Bubuh Bali

Bubuh Bali - Balinese Rice Porridge

Porridge ingredients:

250g cup of rice
4 litres of water
1 salam (Indonesian bay leaf)
1 tsp stock powder of your choice
1 tsp salt

Cooking method:

  1. Put rice in a medium size pot, wash it under running water and drain. Fill pot up with 4 cups of water.
  2. Turn stove on high, put pot with lid on, keep it on high until boiling and make sure to keep an eye on it, otherwise water will overflow and can get messy.
  3. Once the rice is boiling, turn stove to medium, continue cooking and fold rice occasionally - until water has absorbed and the rice forms a smooth texture - this will take approximately 45 minutes in total.
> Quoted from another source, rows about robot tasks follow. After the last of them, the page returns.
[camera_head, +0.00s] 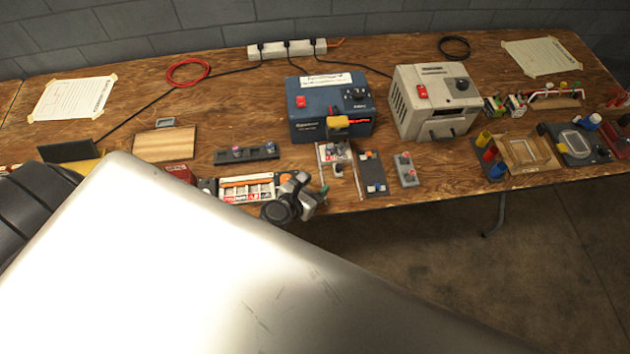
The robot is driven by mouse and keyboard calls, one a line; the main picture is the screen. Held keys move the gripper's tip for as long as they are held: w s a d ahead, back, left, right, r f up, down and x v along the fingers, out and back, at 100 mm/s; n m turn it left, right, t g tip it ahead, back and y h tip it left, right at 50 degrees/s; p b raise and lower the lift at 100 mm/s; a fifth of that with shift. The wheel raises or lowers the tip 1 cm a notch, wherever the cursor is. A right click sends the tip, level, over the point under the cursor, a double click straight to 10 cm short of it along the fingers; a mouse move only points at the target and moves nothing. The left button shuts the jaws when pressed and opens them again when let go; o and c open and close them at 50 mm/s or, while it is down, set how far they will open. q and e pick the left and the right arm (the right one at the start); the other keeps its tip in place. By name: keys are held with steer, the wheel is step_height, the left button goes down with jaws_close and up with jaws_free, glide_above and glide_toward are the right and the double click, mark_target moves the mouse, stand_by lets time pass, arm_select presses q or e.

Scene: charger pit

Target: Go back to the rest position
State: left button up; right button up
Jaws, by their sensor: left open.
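My left gripper (311,190) shows as a small dark grey shape at the front edge of the wooden workbench (230,100). It is open, and I see nothing held in it. A large pale metal surface in the foreground hides much of what lies below and around it. Dark ribbed parts of my own body show at the left edge. My right gripper is not in view.
A blue charger box (318,121) and a beige power unit (408,105) stand mid-bench. A labelled tray (247,190), a dark strip (232,157) and a grey switch box (405,170) lie near the front edge. A power strip (272,51) is at the back. Floor is open at lower right.

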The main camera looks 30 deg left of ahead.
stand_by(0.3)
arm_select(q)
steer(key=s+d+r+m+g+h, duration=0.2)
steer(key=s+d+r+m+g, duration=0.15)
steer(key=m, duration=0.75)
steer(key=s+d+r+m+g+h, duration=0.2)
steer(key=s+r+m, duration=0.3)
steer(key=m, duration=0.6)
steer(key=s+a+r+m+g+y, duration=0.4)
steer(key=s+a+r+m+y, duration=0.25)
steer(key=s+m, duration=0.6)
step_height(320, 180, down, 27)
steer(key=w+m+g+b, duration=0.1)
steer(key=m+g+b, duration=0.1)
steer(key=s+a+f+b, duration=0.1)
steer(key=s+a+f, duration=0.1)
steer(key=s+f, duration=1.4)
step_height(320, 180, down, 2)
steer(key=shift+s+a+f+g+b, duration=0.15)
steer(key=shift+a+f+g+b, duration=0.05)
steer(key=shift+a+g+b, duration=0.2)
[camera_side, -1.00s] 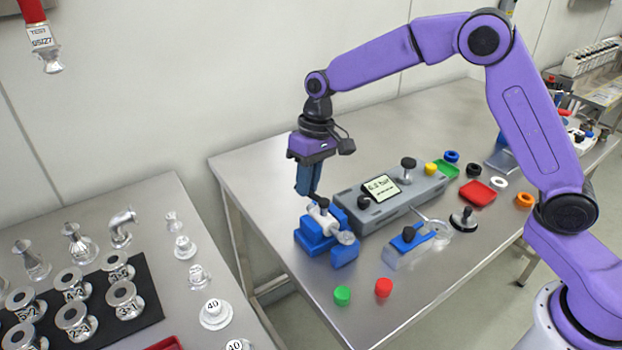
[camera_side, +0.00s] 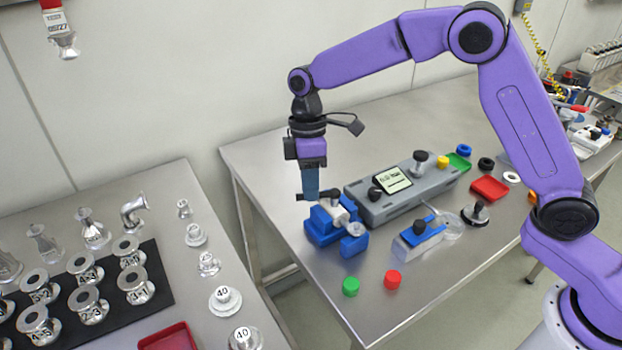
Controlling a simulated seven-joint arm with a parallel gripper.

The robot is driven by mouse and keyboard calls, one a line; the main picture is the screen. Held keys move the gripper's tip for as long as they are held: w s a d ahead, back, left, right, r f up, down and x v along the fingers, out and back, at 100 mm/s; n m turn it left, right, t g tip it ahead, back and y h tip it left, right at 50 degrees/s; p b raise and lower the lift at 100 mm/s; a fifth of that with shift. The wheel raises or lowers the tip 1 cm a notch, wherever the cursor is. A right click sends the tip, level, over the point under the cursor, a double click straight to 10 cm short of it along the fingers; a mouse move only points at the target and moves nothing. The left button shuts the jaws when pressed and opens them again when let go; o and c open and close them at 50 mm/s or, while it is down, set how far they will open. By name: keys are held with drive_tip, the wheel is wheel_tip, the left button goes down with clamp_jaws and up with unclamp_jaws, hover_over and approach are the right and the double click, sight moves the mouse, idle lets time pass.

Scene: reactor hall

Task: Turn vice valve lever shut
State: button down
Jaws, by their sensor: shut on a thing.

Turn stove off.,
  4. Serve porridge with jukut urab (veggies), shredded chicken, taluh pindang (egg stew), sauce (see below) and topped with fried peanut & fried shallots.

The sauce:

2 tbs Bali In A Jar Curry Paste
100ml coconut cream
100ml water
Salt pepper to taste.

For shredded chicken:

250g chicken breast fillet boiled in the sauce above for 20 minutes. Remove from the sauce, leave it to cool and shred. You can also use seasoned roast chicken.

Jukut Urab - recipe available HERE

Telur Pindang - recipe available HERE

Fried Peanut - 200g raw peanuts, shallow fried or deep fried in vegetable oil, drain and let it cool down to become crunchy.